To close out 2021, Optica, formerly the Optical Society of America (OSA), has named Rochester University professor Joseph Eberly its 2021 Honorary Member — the highest commendation bestowed to members. Optica chose Eberly, the Andrew Carnegie Professor of Physics and an optics professor, for his pioneering work, including the first observation of Bessel beams and the sudden death effect in quantum entanglement, among others. In addition to his breakthroughs and numerable awards, Eberly has published more than 400 scientific journal articles, coauthored textbooks, and cofounded three international conferences on quantum optical physics, according to a writeup by Rochester University.

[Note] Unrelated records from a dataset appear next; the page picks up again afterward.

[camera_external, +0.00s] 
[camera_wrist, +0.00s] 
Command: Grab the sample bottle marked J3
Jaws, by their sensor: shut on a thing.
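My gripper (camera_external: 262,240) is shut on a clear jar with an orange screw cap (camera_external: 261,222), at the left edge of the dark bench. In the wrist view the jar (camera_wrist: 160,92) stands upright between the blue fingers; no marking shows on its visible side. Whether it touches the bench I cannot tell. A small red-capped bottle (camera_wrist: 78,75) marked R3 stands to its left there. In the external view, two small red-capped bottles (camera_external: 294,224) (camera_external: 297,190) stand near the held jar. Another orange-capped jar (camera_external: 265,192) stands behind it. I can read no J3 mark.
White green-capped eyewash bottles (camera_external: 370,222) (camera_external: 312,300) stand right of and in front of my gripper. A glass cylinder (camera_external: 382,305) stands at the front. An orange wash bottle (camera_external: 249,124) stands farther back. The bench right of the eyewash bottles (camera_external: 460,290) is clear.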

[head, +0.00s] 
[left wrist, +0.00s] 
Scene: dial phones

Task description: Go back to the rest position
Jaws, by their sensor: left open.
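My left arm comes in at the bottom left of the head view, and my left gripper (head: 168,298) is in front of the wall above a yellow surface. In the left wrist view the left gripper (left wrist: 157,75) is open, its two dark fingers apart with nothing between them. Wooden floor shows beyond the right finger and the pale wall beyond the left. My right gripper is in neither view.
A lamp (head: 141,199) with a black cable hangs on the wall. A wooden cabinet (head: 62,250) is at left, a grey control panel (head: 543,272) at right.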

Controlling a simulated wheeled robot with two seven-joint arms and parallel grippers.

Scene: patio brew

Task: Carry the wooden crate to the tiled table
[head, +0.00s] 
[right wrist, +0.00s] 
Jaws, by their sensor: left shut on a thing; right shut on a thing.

In another year-end celebration, Optica has announced its winners for the 16th annual OPN After Image photo contest. Taking first place was a 697×526-μm image from Quimica Tech capturing “fluorescence of a laser engraving mark on a white plastic card.” In second, the University of Colorado Boulder created a swirl of blue, green, and pink representative of an orbital angular momentum (OAM) beam with charge L=2. The beauty and intensity of each is unique, but don’t take our word for it. Experience them here.

And to round out 2021, NASA says the much-anticipated James Webb Space Telescope will now be launched at 7:20 a.m. EST on Dec. 22, a few days later than scheduled. Officials delayed the launch after a clamp band that attaches the telescope to the launch vehicle adapter suddenly unlatched. The unexpected release caused vibrations throughout the observatory, prompting an anomaly review board to determine whether the incident had caused any damage. It had not. The James Webb Space Telescope will launch on the Ariane 5 rocket and is expected to provide pioneering images that will unearth new information about the origins of the universe.